You could actually have a glimpse, just look at Europe. I know this first hand.
A.Vella
Aug 3rd 2008, 12:18
"...debate with a fundamental question: Will divorce benefit our society or not?" I believe that the most essential question is: Is divorce a fundamental right or not?
Take lawbreakers for instance, lawbreakers have many rights, even after found guilty; convicts are given many chances to make up for their mistakes and to be rehabilitated back into society. In my opinion, couples that end up seperated should also be given a legitimate chance to have another go in life, most especially when one is a victim and ended up separated without ever erring. The law of probabilities will always bring up a substantial percentage of mismatches. It would be very naive to think otherwise, and very cruel and irresponsible to not allow these people to have another chance under the full security of regulation.
The Maltese Catholic Church should keep its distance from this debate, it will never agree, even though it has its own divorce system in the form of annulments, which is a fallacy at best.
Finally, one should keep in mind that if the answer to my question is yes, then no matter how many people are against divorce legislation, it has to be introduced.
M Vella
Aug 3rd 2008, 11:08
Will divorce benefit our society or not?
The debate on Divorce has gone on for thousands of years and has today abated as divorce is a reality in all the countries of all the world's continents from Africa to Australia. I dare assume that this state of affairs has come about because Divorce benefits society.

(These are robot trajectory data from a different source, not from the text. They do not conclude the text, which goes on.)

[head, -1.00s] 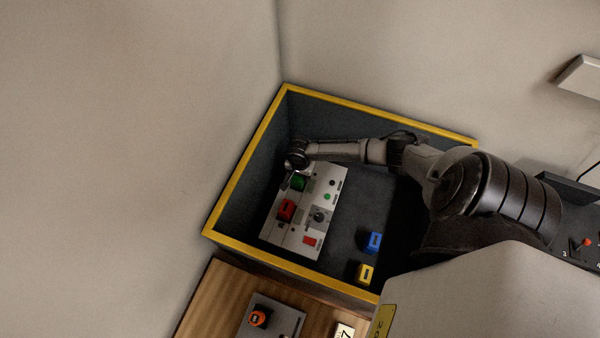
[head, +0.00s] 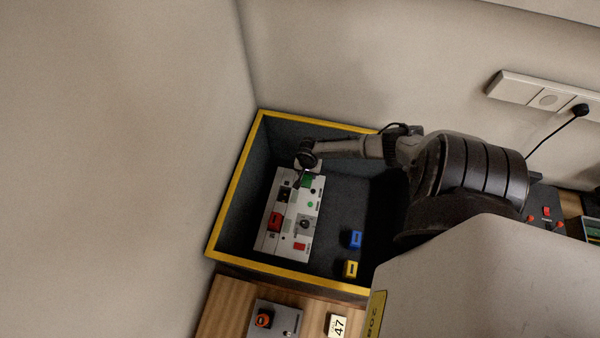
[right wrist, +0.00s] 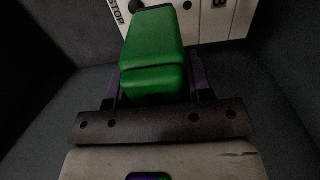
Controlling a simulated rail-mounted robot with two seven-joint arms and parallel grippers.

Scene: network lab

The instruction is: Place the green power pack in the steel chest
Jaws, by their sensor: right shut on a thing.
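The green power pack (head: 307,181) is a small bright green block over the upper end of a white panel (head: 268,240). It fills the middle of the right wrist view (right wrist: 153,50), held between the fingers. My right gripper (head: 304,178) is shut on it and reaches down inside a deep dark box with a yellow rim (head: 236,189). A dark square slot (head: 284,195) shows bare on the panel beside the green pack. I cannot tell whether this box is the steel chest; no other chest is clear. My left gripper is not in view.
A red block (head: 275,221) sits on the panel among knobs and buttons. A blue block (head: 355,239) and a yellow block (head: 350,269) lie on the box floor. A grey plate with an orange knob (head: 263,318) is on the wooden table. The box walls surround my gripper.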

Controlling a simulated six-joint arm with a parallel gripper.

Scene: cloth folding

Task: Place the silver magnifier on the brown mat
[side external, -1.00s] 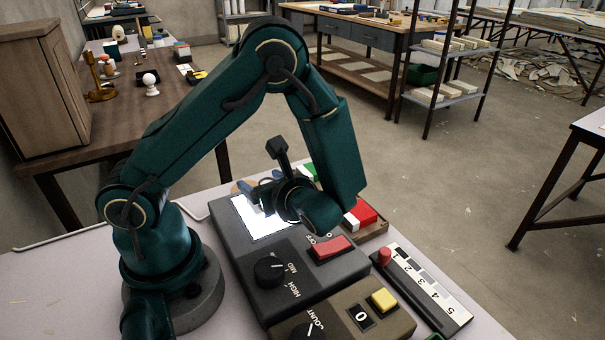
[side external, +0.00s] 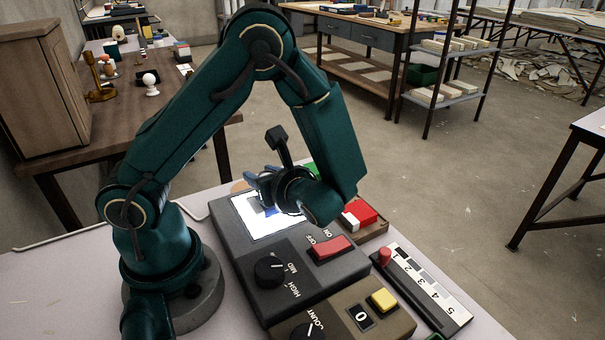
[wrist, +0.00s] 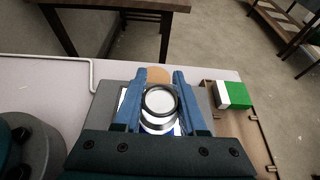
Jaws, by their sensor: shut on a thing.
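The silver magnifier (wrist: 159,101), a round clear lens in a dark and silver rim, sits between the blue fingers of my gripper (wrist: 158,80) in the wrist view. My gripper is shut on it. The brown mat (wrist: 158,73), a tan disc, shows just beyond the fingertips, partly hidden by them. In the side view my gripper (side external: 260,181) hangs above the far end of a lit panel, and I cannot make out the magnifier clearly there. A sliver of the brown mat (side external: 239,187) shows behind the panel, left of the fingers.
The grey box with a lit white panel (side external: 252,222), a knob and a red switch (side external: 332,248) lies under my gripper. A wooden tray (side external: 373,231) with red-white and green-white blocks (wrist: 236,95) is on the right. A slider strip (side external: 428,290) and counter box (side external: 345,318) stand nearer.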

Remember the argument repeated ad nauseam during the European debate? Should we stay out on all our own?
How about the MTA using the Divorce debate in Malta (that has apparently not yet started because the big ones are still debating whether to debate) as a unique selling point for people to come visit a country, nay the only country in the world, without Divorce. Who knows, it may be as effective an attraction as the Niagra.